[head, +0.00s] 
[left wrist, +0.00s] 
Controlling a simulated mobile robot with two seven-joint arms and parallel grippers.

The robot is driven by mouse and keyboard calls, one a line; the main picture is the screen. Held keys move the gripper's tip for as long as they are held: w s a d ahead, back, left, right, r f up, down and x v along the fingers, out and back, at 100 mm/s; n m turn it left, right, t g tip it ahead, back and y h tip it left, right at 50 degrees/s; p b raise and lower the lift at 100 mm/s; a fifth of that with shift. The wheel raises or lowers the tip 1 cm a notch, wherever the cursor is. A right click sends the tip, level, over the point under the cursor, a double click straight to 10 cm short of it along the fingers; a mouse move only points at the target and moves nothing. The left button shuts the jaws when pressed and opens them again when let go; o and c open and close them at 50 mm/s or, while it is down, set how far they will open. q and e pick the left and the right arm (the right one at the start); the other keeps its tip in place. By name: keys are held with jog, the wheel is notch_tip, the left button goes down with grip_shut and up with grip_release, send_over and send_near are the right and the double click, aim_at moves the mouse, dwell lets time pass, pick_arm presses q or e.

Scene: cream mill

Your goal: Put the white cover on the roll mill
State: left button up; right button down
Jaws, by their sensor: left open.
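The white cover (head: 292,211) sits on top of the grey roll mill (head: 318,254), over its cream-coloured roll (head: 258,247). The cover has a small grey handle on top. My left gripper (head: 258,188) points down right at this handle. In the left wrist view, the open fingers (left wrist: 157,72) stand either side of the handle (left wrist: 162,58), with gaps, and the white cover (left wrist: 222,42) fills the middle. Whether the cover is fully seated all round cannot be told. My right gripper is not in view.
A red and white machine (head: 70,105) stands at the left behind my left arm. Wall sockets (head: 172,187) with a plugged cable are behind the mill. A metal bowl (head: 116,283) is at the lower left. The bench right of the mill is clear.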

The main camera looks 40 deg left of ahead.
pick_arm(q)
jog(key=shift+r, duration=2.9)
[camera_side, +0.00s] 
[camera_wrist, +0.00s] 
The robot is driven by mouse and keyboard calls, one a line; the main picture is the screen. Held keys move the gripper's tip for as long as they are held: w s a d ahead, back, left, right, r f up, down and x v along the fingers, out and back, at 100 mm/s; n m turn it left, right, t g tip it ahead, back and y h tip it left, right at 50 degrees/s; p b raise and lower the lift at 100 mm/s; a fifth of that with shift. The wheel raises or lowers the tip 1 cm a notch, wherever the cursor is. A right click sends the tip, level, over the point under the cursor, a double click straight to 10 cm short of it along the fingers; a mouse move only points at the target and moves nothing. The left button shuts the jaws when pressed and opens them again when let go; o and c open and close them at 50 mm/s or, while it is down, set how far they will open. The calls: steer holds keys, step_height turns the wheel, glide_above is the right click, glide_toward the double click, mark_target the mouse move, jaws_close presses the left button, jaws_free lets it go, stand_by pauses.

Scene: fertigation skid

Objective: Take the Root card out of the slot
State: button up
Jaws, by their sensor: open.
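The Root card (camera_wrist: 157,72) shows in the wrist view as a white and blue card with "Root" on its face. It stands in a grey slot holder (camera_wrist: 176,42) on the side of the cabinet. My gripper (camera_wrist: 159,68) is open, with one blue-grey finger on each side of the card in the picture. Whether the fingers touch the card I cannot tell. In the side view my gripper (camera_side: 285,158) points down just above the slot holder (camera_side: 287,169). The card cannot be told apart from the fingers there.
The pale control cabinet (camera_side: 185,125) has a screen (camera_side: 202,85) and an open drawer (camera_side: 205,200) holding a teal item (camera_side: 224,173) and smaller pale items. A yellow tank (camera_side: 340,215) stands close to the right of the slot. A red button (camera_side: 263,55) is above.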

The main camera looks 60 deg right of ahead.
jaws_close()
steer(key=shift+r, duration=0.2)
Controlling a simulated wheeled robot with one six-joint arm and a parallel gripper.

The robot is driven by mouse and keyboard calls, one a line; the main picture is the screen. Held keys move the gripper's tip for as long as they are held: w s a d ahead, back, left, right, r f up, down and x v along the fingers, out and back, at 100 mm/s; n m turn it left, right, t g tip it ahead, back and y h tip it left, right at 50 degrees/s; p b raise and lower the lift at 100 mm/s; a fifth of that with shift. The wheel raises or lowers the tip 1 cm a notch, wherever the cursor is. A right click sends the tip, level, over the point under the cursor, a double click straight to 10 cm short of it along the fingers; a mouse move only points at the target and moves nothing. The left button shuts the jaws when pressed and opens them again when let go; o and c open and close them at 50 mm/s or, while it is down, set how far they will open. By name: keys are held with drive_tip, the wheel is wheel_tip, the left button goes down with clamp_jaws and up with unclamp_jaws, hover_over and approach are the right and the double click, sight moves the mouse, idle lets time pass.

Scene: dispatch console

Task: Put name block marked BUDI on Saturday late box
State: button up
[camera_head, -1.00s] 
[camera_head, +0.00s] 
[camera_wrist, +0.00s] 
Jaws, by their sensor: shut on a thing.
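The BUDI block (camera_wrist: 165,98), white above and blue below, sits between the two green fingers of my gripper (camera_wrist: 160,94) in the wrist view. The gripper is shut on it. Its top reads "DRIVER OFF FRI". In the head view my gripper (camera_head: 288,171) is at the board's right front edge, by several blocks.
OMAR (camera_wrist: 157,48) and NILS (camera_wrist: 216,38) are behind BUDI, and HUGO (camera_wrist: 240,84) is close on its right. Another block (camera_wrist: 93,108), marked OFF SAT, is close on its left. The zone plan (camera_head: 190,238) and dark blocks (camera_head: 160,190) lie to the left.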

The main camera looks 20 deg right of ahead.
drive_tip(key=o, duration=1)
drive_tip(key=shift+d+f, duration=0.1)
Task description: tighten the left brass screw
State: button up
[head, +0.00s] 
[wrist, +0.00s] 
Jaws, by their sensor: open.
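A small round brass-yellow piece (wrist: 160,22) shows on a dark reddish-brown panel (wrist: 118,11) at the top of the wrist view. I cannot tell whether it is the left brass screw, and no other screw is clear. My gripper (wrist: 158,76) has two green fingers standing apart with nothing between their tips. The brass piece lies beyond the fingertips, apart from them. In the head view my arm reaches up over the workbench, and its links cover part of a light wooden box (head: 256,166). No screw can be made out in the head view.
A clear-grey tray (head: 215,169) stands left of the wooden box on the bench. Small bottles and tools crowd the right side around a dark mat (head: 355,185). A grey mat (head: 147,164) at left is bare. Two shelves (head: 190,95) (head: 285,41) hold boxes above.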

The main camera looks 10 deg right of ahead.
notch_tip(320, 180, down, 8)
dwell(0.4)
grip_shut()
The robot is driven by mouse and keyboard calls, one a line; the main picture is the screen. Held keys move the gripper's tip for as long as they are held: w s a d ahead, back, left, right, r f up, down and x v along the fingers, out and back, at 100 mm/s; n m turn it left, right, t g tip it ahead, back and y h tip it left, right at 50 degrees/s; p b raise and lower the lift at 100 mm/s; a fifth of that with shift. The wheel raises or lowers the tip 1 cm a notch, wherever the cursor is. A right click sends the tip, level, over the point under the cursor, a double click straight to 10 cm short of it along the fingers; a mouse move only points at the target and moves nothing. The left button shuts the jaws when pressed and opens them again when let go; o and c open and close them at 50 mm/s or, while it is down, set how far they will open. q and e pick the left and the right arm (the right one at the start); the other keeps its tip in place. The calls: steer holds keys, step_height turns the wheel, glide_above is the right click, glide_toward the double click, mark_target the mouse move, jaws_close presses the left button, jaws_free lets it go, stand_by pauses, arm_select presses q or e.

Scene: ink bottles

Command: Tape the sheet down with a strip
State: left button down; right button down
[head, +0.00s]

Task prompt:
Send back all of the entries exactly, with nothing missing.

Written answer:
[head, +0.00s] 
[left wrist, +0.00s] 
Controlling a simulated mobile robot with two seven-joint arms and parallel grippers.

The robot is driven by mouse and keyboard calls, one a line; the main picture is the screen. Held keys move the gripper's tip for as long as they are held: w s a d ahead, back, left, right, r f up, down and x v along the fingers, out and back, at 100 mm/s; n m turn it left, right, t g tip it ahead, back and y h tip it left, right at 50 degrees/s; p b raise and lower the lift at 100 mm/s; a fifth of that with shift. The wheel raises or lowers the tip 1 cm a notch, wherever the cursor is. A right click sends the tip, level, over the point under the cursor, a double click straight to 10 cm short of it along the fingers; a mouse move only points at the target and moves nothing. The left button shuts the jaws when pressed and opens them again when let go; o and c open and close them at 50 mm/s or, while it is down, set how far they will open. q and e pick the left and the right arm (the right one at the start); the other keeps its tip in place. By name: keys are held with jog, the wheel is notch_tip, the left button goes down with grip_shut and up with grip_release, send_over and send_near are the right and the double click, aim_at moves the mouse, dwell lets time pass, pick_arm presses q or e.

Scene: cream mill

Your goal: Put the white cover on the roll mill
State: left button up; right button down
Jaws, by their sensor: left open.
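The white cover (head: 292,211) sits on top of the grey roll mill (head: 318,254), over its cream-coloured roll (head: 258,247). The cover has a small grey handle on top. My left gripper (head: 258,188) points down right at this handle. In the left wrist view, the open fingers (left wrist: 157,72) stand either side of the handle (left wrist: 162,58), with gaps, and the white cover (left wrist: 222,42) fills the middle. Whether the cover is fully seated all round cannot be told. My right gripper is not in view.
A red and white machine (head: 70,105) stands at the left behind my left arm. Wall sockets (head: 172,187) with a plugged cable are behind the mill. A metal bowl (head: 116,283) is at the lower left. The bench right of the mill is clear.

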The main camera looks 40 deg left of ahead.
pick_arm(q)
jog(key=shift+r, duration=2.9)
[camera_side, +0.00s] 
[camera_wrist, +0.00s] 
The robot is driven by mouse and keyboard calls, one a line; the main picture is the screen. Held keys move the gripper's tip for as long as they are held: w s a d ahead, back, left, right, r f up, down and x v along the fingers, out and back, at 100 mm/s; n m turn it left, right, t g tip it ahead, back and y h tip it left, right at 50 degrees/s; p b raise and lower the lift at 100 mm/s; a fifth of that with shift. The wheel raises or lowers the tip 1 cm a notch, wherever the cursor is. A right click sends the tip, level, over the point under the cursor, a double click straight to 10 cm short of it along the fingers; a mouse move only points at the target and moves nothing. The left button shuts the jaws when pressed and opens them again when let go; o and c open and close them at 50 mm/s or, while it is down, set how far they will open. The calls: steer holds keys, step_height turns the wheel, glide_above is the right click, glide_toward the double click, mark_target the mouse move, jaws_close presses the left button, jaws_free lets it go, stand_by pauses.

Scene: fertigation skid

Objective: Take the Root card out of the slot
State: button up
Jaws, by their sensor: open.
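The Root card (camera_wrist: 157,72) shows in the wrist view as a white and blue card with "Root" on its face. It stands in a grey slot holder (camera_wrist: 176,42) on the side of the cabinet. My gripper (camera_wrist: 159,68) is open, with one blue-grey finger on each side of the card in the picture. Whether the fingers touch the card I cannot tell. In the side view my gripper (camera_side: 285,158) points down just above the slot holder (camera_side: 287,169). The card cannot be told apart from the fingers there.
The pale control cabinet (camera_side: 185,125) has a screen (camera_side: 202,85) and an open drawer (camera_side: 205,200) holding a teal item (camera_side: 224,173) and smaller pale items. A yellow tank (camera_side: 340,215) stands close to the right of the slot. A red button (camera_side: 263,55) is above.

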The main camera looks 60 deg right of ahead.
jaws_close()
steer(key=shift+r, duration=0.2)
Controlling a simulated wheeled robot with one six-joint arm and a parallel gripper.

The robot is driven by mouse and keyboard calls, one a line; the main picture is the screen. Held keys move the gripper's tip for as long as they are held: w s a d ahead, back, left, right, r f up, down and x v along the fingers, out and back, at 100 mm/s; n m turn it left, right, t g tip it ahead, back and y h tip it left, right at 50 degrees/s; p b raise and lower the lift at 100 mm/s; a fifth of that with shift. The wheel raises or lowers the tip 1 cm a notch, wherever the cursor is. A right click sends the tip, level, over the point under the cursor, a double click straight to 10 cm short of it along the fingers; a mouse move only points at the target and moves nothing. The left button shuts the jaws when pressed and opens them again when let go; o and c open and close them at 50 mm/s or, while it is down, set how far they will open. By name: keys are held with drive_tip, the wheel is wheel_tip, the left button goes down with clamp_jaws and up with unclamp_jaws, hover_over and approach are the right and the double click, sight moves the mouse, idle lets time pass.

Scene: dispatch console

Task: Put name block marked BUDI on Saturday late box
State: button up
[camera_head, -1.00s] 
[camera_head, +0.00s] 
[camera_wrist, +0.00s] 
Jaws, by their sensor: shut on a thing.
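The BUDI block (camera_wrist: 165,98), white above and blue below, sits between the two green fingers of my gripper (camera_wrist: 160,94) in the wrist view. The gripper is shut on it. Its top reads "DRIVER OFF FRI". In the head view my gripper (camera_head: 288,171) is at the board's right front edge, by several blocks.
OMAR (camera_wrist: 157,48) and NILS (camera_wrist: 216,38) are behind BUDI, and HUGO (camera_wrist: 240,84) is close on its right. Another block (camera_wrist: 93,108), marked OFF SAT, is close on its left. The zone plan (camera_head: 190,238) and dark blocks (camera_head: 160,190) lie to the left.

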The main camera looks 20 deg right of ahead.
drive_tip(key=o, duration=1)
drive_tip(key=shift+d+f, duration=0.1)
Task description: tighten the left brass screw
State: button up
[head, +0.00s] 
[wrist, +0.00s] 
Jaws, by their sensor: open.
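A small round brass-yellow piece (wrist: 160,22) shows on a dark reddish-brown panel (wrist: 118,11) at the top of the wrist view. I cannot tell whether it is the left brass screw, and no other screw is clear. My gripper (wrist: 158,76) has two green fingers standing apart with nothing between their tips. The brass piece lies beyond the fingertips, apart from them. In the head view my arm reaches up over the workbench, and its links cover part of a light wooden box (head: 256,166). No screw can be made out in the head view.
A clear-grey tray (head: 215,169) stands left of the wooden box on the bench. Small bottles and tools crowd the right side around a dark mat (head: 355,185). A grey mat (head: 147,164) at left is bare. Two shelves (head: 190,95) (head: 285,41) hold boxes above.

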The main camera looks 10 deg right of ahead.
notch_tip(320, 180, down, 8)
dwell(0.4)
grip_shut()
The robot is driven by mouse and keyboard calls, one a line; the main picture is the screen. Held keys move the gripper's tip for as long as they are held: w s a d ahead, back, left, right, r f up, down and x v along the fingers, out and back, at 100 mm/s; n m turn it left, right, t g tip it ahead, back and y h tip it left, right at 50 degrees/s; p b raise and lower the lift at 100 mm/s; a fifth of that with shift. The wheel raises or lowers the tip 1 cm a notch, wherever the cursor is. A right click sends the tip, level, over the point under the cursor, a double click straight to 10 cm short of it along the fingers; a mouse move only points at the target and moves nothing. The left button shuts the jaws when pressed and opens them again when let go; o and c open and close them at 50 mm/s or, while it is down, set how far they will open. q and e pick the left and the right arm (the right one at the start); the other keeps its tip in place. The calls: steer holds keys, step_height turns the wheel, glide_above is the right click, glide_toward the double click, mark_target the mouse move, jaws_close presses the left button, jaws_free lets it go, stand_by pauses, arm_select presses q or e.

Scene: ink bottles

Command: Tape the sheet down with a strip
State: left button down; right button down
[head, +0.00s]

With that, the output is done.